BeautifulSoup is not parsing html correctly on terminal, but works in my Jupyter Notebook

Question

I'm currently learning basic web scraping using python and beautiful soup. I did some stuff in my Jupyter Notebook and it worked, but when I run the same code from a .py file in my terminal, BeautifulSoup does not seem to be parsing correctly, and nothing get printed out.

from selenium import webdriver
from selenium.webdriver.common.keys import Keys
from bs4 import BeautifulSoup
import pandas as pd

driver = webdriver.Chrome(executable_path="/Users/Shiva/Downloads/chromedriver")

driver.get('https://www.google.com/flights?hl=en#flt=/m/03v_5.IAD.2019-02-10*IAD./m/03v_5.2019-02-11;c:USD;e:1;sd:1;t:f')

load_all_flights = driver.find_element_by_xpath('//*[@id="flt-app"]/div[2]/main[4]/div[7]/div[1]/div[3]/div[4]/div[5]/div[1]/div[3]/jsl/a[1]/span[1]/span[2]')

load_all_flights.click()

soup = BeautifulSoup(driver.page_source, 'html.parser')

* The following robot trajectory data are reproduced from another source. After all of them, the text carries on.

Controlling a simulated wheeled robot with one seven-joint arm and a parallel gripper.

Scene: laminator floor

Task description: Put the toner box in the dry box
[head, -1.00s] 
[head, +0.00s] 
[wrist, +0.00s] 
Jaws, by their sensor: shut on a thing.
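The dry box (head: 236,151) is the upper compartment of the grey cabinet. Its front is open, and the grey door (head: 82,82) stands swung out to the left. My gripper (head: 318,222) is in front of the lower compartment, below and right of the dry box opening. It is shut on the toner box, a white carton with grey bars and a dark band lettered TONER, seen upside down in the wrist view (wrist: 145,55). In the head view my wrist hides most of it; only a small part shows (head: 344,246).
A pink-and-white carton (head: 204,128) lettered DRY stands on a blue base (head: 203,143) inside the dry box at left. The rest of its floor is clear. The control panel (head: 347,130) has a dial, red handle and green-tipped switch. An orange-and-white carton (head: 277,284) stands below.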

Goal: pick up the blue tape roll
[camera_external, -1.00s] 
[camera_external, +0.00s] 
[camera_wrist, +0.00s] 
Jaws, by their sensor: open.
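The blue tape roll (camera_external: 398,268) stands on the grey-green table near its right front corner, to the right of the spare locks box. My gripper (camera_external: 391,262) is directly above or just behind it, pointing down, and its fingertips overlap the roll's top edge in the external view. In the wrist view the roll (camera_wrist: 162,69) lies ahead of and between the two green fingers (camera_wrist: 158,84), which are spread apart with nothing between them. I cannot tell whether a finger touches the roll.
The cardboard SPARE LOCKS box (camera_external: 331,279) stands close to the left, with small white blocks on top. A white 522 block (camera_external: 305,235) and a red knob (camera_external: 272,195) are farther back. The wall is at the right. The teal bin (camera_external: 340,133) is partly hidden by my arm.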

info = soup.find_all('div', class_="gws-flights-results__collapsed-itinerary gws-flights-results__itinerary")

for trip in info:
    price = trip.find('div', class_="flt-subhead1 gws-flights-results__price gws-flights-results__cheapest-price")
    if price == None:
        price = trip.find('div', class_="flt-subhead1 gws-flights-results__price")
    type_of_flight = trip.find('div', class_="gws-flights-results__stops flt-subhead1Normal gws-flights-results__has-warning-icon")
    if type_of_flight == None:
        type_of_flight = trip.find('div', class_="gws-flights-results__stops flt-subhead1Normal")
    print(str(type_of_flight.text).strip()  + " : " + str(price.text).strip())

In jupyter note book, I get a list of flight types and prices "nonstop: $500"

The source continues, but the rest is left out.